Task description – Send back the entries below exactly as they appear.

[Raw records]
——

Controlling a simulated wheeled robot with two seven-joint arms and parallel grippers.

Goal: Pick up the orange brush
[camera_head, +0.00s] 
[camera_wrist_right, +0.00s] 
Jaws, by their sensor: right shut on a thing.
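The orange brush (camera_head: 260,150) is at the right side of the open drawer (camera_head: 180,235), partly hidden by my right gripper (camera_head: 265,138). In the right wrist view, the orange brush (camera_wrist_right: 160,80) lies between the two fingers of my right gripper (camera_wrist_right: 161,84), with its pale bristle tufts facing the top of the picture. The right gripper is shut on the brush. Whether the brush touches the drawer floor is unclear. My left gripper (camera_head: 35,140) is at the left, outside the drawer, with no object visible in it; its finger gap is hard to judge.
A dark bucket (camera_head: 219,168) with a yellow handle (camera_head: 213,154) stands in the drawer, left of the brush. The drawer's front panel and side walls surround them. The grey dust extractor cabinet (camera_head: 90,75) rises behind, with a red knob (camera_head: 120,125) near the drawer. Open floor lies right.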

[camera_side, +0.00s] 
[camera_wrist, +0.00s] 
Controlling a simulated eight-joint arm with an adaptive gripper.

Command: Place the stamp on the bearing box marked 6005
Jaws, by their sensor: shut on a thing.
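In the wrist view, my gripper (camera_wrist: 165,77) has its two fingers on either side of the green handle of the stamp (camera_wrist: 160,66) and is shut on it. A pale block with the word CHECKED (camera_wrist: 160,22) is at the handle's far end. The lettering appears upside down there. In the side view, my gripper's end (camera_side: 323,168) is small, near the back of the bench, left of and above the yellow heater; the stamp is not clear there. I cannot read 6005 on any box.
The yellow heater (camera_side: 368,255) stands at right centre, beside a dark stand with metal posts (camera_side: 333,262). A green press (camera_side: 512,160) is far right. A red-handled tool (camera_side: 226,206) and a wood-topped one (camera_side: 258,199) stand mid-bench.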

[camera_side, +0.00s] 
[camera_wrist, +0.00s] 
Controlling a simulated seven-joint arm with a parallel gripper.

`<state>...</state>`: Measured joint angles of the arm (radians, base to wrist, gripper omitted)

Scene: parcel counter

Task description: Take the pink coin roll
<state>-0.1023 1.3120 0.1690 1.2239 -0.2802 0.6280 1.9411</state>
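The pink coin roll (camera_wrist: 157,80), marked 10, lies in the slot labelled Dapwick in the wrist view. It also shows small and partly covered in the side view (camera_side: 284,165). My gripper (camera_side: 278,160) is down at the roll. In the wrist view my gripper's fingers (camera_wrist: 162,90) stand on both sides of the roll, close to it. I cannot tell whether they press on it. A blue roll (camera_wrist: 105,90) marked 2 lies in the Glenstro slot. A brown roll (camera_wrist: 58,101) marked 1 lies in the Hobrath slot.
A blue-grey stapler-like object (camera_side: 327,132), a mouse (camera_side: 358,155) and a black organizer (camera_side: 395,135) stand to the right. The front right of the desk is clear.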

——

Output of the task –
Controlling a simulated wheeled robot with two seven-joint arms and parallel grippers.

Goal: Pick up the orange brush
[camera_head, +0.00s] 
[camera_wrist_right, +0.00s] 
Jaws, by their sensor: right shut on a thing.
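The orange brush (camera_head: 260,150) is at the right side of the open drawer (camera_head: 180,235), partly hidden by my right gripper (camera_head: 265,138). In the right wrist view, the orange brush (camera_wrist_right: 160,80) lies between the two fingers of my right gripper (camera_wrist_right: 161,84), with its pale bristle tufts facing the top of the picture. The right gripper is shut on the brush. Whether the brush touches the drawer floor is unclear. My left gripper (camera_head: 35,140) is at the left, outside the drawer, with no object visible in it; its finger gap is hard to judge.
A dark bucket (camera_head: 219,168) with a yellow handle (camera_head: 213,154) stands in the drawer, left of the brush. The drawer's front panel and side walls surround them. The grey dust extractor cabinet (camera_head: 90,75) rises behind, with a red knob (camera_head: 120,125) near the drawer. Open floor lies right.

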[camera_side, +0.00s] 
[camera_wrist, +0.00s] 
Controlling a simulated eight-joint arm with an adaptive gripper.

Command: Place the stamp on the bearing box marked 6005
Jaws, by their sensor: shut on a thing.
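In the wrist view, my gripper (camera_wrist: 165,77) has its two fingers on either side of the green handle of the stamp (camera_wrist: 160,66) and is shut on it. A pale block with the word CHECKED (camera_wrist: 160,22) is at the handle's far end. The lettering appears upside down there. In the side view, my gripper's end (camera_side: 323,168) is small, near the back of the bench, left of and above the yellow heater; the stamp is not clear there. I cannot read 6005 on any box.
The yellow heater (camera_side: 368,255) stands at right centre, beside a dark stand with metal posts (camera_side: 333,262). A green press (camera_side: 512,160) is far right. A red-handled tool (camera_side: 226,206) and a wood-topped one (camera_side: 258,199) stand mid-bench.

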[camera_side, +0.00s] 
[camera_wrist, +0.00s] 
Controlling a simulated seven-joint arm with a parallel gripper.

`<state>...</state>`: Measured joint angles of the arm (radians, base to wrist, gripper omitted)

Scene: parcel counter

Task description: Take the pink coin roll
<state>-0.1023 1.3120 0.1690 1.2239 -0.2802 0.6280 1.9411</state>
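The pink coin roll (camera_wrist: 157,80), marked 10, lies in the slot labelled Dapwick in the wrist view. It also shows small and partly covered in the side view (camera_side: 284,165). My gripper (camera_side: 278,160) is down at the roll. In the wrist view my gripper's fingers (camera_wrist: 162,90) stand on both sides of the roll, close to it. I cannot tell whether they press on it. A blue roll (camera_wrist: 105,90) marked 2 lies in the Glenstro slot. A brown roll (camera_wrist: 58,101) marked 1 lies in the Hobrath slot.
A blue-grey stapler-like object (camera_side: 327,132), a mouse (camera_side: 358,155) and a black organizer (camera_side: 395,135) stand to the right. The front right of the desk is clear.

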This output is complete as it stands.